De clausule luidde als volgt:
Het Object is hiervoor in gebruik geweest als productie- en opslaglocatie ten behoeve van voedingsmiddelen. Koper dient zelf te beoordelen of het Object voldoende geschikt is voor het door Koper beoogde gebruik en Verkoper verstrekt in dat verband geen enkele garantie.”
In verband met een verbouwing laat koper na de eigendomsoverdracht een bouwkundig onderzoek verrichten en blijkt de maximale vloerbelasting slechts 1.500 kg per m2. Koper stelt schade te lijden vanwege de kosten die zij zal moeten maken om de voor haar noodzakelijke vloerbelasting te realiseren, maar verkoper beroept zich op de overeengekomen exoneratie. In eerste aanleg wordt verkoper veroordeeld tot de gevorderde schadevergoeding. Daartegen wordt hoger beroep ingesteld.
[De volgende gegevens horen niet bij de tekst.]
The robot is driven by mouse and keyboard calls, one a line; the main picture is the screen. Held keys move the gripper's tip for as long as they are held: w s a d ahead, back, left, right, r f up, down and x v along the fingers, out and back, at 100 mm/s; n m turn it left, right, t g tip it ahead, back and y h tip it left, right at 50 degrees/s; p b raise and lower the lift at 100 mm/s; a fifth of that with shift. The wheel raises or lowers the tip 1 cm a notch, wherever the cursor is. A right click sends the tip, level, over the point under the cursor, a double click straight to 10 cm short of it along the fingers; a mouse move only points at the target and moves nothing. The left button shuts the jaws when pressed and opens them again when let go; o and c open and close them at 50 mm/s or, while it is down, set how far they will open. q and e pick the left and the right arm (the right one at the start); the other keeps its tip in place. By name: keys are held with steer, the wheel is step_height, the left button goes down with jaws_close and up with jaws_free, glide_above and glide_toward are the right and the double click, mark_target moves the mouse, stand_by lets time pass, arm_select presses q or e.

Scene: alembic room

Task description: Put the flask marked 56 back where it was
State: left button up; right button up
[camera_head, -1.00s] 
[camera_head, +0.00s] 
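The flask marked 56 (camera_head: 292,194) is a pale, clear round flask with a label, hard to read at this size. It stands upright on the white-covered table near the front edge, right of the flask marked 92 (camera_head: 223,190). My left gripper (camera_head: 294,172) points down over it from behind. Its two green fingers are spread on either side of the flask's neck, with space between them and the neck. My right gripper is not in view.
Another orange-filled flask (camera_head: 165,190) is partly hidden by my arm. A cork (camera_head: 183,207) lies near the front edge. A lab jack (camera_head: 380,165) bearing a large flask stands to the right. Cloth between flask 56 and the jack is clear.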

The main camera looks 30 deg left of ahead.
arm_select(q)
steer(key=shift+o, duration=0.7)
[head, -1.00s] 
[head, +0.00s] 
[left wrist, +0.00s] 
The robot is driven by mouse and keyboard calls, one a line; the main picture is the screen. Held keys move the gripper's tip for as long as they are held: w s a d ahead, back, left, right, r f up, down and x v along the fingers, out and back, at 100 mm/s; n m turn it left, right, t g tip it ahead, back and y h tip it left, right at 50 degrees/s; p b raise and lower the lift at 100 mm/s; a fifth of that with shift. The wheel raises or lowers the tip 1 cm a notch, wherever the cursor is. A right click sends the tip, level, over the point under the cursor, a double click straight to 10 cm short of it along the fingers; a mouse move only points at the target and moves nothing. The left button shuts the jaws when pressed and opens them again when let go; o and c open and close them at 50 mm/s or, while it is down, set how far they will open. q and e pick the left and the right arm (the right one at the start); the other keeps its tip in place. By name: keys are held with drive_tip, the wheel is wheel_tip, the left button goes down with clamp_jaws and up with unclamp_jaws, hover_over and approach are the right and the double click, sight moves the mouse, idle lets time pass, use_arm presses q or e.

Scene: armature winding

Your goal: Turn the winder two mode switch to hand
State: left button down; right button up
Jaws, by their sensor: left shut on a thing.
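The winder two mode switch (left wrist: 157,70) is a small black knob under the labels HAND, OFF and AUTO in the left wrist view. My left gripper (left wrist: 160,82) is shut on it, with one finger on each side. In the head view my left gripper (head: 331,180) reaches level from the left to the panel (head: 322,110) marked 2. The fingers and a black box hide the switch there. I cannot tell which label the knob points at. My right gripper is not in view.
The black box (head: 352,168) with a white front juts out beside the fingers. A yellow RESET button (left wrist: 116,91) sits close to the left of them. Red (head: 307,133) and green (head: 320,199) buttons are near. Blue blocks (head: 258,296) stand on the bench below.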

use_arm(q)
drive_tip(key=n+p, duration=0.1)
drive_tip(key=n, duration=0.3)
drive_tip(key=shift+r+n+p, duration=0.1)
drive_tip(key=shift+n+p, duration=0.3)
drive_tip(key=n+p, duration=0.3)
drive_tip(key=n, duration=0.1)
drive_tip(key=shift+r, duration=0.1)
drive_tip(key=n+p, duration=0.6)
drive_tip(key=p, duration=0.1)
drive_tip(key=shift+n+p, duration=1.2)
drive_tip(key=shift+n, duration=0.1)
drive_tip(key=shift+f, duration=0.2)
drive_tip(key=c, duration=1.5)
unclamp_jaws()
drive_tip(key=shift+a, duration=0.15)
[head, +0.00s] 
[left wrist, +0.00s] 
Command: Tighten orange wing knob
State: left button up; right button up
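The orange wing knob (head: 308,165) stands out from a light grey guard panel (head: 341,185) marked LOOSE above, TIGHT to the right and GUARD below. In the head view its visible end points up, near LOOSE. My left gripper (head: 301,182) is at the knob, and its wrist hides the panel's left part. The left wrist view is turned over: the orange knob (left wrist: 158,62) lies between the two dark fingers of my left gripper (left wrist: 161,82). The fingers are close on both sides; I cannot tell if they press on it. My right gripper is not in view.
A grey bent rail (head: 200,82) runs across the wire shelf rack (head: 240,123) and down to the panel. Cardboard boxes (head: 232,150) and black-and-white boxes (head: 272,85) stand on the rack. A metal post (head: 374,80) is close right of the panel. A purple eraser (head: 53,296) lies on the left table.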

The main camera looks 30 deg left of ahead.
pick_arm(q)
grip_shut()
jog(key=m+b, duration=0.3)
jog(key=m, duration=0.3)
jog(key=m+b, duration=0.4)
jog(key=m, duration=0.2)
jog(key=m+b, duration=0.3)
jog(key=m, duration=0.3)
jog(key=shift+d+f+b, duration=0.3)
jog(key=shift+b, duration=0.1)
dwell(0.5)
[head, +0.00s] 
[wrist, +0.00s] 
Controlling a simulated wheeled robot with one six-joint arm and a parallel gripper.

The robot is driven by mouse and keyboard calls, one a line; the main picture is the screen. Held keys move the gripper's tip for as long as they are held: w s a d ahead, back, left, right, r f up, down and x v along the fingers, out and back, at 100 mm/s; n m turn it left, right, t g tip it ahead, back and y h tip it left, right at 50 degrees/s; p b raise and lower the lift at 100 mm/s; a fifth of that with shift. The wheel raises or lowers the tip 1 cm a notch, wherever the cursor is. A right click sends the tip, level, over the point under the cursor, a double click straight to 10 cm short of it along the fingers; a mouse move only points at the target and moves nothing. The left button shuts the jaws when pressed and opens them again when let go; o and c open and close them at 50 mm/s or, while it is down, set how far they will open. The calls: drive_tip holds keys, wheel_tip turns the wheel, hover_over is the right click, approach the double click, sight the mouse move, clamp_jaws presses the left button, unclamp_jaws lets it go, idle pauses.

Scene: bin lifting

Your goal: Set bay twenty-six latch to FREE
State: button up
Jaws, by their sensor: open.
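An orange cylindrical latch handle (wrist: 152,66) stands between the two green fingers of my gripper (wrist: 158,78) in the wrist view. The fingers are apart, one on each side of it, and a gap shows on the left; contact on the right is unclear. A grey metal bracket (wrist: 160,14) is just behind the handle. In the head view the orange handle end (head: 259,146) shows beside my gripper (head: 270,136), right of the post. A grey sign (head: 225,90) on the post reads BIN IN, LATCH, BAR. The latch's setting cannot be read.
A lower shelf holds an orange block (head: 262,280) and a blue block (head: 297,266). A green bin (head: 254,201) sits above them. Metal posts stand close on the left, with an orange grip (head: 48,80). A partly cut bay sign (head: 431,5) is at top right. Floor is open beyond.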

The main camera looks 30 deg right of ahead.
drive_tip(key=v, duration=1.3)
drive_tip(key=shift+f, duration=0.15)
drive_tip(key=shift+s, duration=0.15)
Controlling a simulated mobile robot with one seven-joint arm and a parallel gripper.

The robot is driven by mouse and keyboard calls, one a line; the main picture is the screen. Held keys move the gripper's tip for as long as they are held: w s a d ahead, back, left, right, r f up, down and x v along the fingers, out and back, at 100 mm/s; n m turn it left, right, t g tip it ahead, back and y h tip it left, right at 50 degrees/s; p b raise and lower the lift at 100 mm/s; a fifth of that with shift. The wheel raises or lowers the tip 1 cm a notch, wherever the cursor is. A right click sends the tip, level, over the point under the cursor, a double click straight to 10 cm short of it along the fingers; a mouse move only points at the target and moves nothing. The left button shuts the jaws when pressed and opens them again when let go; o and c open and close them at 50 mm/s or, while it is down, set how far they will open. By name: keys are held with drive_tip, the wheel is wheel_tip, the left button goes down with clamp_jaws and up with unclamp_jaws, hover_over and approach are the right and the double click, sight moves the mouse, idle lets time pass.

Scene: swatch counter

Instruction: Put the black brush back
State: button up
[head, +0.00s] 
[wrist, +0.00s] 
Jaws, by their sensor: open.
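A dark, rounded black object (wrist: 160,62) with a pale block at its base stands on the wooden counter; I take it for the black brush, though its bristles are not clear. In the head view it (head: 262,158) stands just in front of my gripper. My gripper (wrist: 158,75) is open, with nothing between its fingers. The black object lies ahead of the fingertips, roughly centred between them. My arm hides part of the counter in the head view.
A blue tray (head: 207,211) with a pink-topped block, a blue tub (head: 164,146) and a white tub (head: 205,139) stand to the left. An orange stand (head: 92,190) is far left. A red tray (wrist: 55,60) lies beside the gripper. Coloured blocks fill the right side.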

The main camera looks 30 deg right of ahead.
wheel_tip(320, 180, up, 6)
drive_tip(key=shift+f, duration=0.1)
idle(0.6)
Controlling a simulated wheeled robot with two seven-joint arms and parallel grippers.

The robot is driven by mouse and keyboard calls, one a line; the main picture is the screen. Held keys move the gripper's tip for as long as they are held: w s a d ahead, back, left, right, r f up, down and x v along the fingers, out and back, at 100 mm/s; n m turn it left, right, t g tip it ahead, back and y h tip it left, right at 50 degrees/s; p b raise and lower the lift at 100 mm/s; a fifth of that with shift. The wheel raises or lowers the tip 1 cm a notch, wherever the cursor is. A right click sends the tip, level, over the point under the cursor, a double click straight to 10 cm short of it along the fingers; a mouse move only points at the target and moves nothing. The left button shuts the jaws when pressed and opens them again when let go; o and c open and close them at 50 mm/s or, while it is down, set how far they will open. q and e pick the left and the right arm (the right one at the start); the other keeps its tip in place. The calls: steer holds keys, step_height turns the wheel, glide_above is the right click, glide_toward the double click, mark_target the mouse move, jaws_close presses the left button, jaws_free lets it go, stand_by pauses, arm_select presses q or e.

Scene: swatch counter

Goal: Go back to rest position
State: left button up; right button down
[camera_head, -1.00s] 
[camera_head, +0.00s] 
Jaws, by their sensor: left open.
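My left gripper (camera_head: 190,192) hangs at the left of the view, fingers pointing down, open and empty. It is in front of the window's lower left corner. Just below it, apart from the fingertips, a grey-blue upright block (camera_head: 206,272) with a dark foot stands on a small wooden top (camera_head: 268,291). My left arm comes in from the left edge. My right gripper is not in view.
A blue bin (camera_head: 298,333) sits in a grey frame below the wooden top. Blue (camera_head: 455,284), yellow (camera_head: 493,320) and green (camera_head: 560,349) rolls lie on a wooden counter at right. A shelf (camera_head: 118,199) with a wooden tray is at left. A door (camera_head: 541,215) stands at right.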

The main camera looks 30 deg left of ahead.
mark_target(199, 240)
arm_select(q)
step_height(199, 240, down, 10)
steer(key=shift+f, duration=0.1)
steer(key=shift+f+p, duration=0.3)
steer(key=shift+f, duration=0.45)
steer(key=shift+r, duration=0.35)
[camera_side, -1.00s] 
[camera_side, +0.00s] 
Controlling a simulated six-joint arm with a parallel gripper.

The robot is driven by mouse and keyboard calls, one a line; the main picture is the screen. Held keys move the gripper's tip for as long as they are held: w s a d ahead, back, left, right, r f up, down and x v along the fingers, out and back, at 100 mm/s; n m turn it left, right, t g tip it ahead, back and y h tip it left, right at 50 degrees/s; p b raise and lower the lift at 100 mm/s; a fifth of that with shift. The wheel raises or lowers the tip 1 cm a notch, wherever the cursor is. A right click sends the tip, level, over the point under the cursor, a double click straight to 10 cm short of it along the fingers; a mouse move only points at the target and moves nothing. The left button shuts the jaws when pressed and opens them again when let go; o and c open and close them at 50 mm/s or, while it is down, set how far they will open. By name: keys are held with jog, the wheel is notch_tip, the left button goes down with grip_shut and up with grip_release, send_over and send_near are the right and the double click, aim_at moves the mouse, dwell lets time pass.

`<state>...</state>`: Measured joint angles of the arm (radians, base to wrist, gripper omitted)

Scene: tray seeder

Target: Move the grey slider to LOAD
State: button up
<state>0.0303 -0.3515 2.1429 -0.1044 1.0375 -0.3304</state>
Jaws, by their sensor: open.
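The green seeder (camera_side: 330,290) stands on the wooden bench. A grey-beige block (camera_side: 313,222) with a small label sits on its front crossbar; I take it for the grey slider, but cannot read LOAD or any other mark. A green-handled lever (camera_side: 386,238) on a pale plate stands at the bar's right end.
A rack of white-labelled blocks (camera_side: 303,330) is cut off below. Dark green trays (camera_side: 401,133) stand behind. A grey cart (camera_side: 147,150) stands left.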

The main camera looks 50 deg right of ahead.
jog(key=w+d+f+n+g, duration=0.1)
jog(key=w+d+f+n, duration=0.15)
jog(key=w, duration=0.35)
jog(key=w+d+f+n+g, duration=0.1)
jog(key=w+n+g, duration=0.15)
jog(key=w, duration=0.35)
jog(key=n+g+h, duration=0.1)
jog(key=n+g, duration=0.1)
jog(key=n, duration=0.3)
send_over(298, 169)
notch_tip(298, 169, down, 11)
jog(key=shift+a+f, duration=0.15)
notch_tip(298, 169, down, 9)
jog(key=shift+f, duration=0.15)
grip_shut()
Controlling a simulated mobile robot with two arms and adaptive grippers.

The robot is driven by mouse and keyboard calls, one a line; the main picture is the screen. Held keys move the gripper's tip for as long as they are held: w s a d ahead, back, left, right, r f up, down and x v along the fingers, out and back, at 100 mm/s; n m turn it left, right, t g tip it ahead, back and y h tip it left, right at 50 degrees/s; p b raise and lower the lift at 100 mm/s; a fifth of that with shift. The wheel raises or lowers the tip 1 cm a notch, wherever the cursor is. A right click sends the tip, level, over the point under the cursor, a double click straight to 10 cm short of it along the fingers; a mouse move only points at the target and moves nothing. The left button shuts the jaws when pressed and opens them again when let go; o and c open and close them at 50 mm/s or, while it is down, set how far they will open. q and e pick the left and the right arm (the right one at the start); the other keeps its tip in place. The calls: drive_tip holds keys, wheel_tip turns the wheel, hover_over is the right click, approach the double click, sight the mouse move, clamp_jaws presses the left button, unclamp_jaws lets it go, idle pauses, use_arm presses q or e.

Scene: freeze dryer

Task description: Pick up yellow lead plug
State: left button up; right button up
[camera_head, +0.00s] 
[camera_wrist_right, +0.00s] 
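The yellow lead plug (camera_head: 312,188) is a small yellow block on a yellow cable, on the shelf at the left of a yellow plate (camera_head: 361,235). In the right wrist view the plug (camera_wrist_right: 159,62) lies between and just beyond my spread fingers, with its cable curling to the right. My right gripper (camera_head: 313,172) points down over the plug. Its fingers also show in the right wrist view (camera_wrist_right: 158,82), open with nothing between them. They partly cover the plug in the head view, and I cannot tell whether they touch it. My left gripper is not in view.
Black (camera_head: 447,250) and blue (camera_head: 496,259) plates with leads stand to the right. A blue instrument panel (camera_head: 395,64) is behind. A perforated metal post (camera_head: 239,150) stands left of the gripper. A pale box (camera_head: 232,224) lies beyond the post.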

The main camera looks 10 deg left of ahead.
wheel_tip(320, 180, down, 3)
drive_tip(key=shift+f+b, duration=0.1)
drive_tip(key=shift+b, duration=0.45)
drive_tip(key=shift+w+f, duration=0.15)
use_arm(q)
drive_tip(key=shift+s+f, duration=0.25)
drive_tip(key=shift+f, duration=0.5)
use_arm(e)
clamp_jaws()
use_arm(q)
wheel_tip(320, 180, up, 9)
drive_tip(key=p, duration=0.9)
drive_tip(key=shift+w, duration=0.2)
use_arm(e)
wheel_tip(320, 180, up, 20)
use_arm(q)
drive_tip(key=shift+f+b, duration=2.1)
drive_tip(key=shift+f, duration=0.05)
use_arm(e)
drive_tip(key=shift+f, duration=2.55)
Hof: Er dienen twee vragen te worden beantwoord: bezit het bedrijfspand, gezien de aard en de gedane mededelingen, de eigenschappen die koper op grond van de overeenkomst mocht verwachten, en zo nee, kan verkoper de aansprakelijkheid die hieruit voortvloeit afweren met een beroep op de overeengekomen ‘as is where is’-bepaling? De eerste vraag moet ontkennend worden beantwoord. Koper heeft meermaals uitdrukkelijk navraag gedaan naar de vloerbelasting en kenbaar gemaakt dat deze eigenschap voor haar relevant was. Blijkens de mededelingen en verstrekte informatie van de makelaar – die als mededelingen van de verkoper moeten worden beschouwd – zou het object over de eigenschappen beschikken die voor de koper essentieel waren. Voor koper was er geen aanleiding om ten tijde van het sluiten van de koop te twijfelen aan de juistheid van deze mededelingen. Nu blijkt dat het object niet die eigenschappen bezit die zij mocht verwachten, lijdt koper schade, doordat zij kostbare maatregelen moet treffen om het object geschikt te maken voor het door haar beoogde doel en daarnaast een object geleverd heeft gekregen dat een lagere waarde vertegenwoordigt. De exoneratieclausule kan verkoper niet buiten schot houden: de clausule strekt niet zover dat de non-conformiteit van het verkochte, gelegen in de afwezigheid van een wezenlijke eigenschap waarover ondubbelzinnig doch feitelijk onjuist is verklaard, voor rekening van koper moet blijven. Zowel de kosten voor de noodzakelijk getroffen maatregelen als de onderbouwde waardevermindering komen voor vergoeding in aanmerking.